(EXERCISE INSTRUCTIONS) Write out only the lines running from the one that contains "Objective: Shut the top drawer" to the end of the material, both ends included.
--- Start of EXERCISE DATA ---
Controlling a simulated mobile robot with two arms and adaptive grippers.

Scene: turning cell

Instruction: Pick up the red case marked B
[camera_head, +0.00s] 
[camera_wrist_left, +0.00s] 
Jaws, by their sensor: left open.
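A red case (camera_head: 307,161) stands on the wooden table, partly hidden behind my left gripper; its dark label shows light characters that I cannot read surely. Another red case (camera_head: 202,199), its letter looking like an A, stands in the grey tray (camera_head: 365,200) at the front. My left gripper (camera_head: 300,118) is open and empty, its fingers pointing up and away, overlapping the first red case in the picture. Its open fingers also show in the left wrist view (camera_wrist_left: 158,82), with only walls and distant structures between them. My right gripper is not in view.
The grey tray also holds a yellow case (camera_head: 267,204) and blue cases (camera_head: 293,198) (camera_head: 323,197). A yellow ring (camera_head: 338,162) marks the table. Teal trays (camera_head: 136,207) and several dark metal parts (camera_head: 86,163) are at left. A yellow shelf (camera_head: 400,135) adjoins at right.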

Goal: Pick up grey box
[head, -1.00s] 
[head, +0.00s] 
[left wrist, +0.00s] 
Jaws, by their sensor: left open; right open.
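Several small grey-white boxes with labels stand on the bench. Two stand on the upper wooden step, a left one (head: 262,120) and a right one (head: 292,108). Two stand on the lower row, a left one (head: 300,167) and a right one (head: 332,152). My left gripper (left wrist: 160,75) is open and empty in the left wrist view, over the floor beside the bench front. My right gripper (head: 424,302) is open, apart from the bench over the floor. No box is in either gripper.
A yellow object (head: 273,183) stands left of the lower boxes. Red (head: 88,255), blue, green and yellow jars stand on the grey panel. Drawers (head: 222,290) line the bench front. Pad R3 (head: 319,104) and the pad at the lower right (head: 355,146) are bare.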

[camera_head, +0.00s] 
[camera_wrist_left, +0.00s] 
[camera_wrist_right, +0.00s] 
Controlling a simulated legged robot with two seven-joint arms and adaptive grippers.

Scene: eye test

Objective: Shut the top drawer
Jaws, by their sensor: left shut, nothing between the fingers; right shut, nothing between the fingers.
--- End of EXERCISE DATA ---
(REPLY)
Objective: Shut the top drawer
Jaws, by their sensor: left shut, nothing between the fingers; right shut, nothing between the fingers.

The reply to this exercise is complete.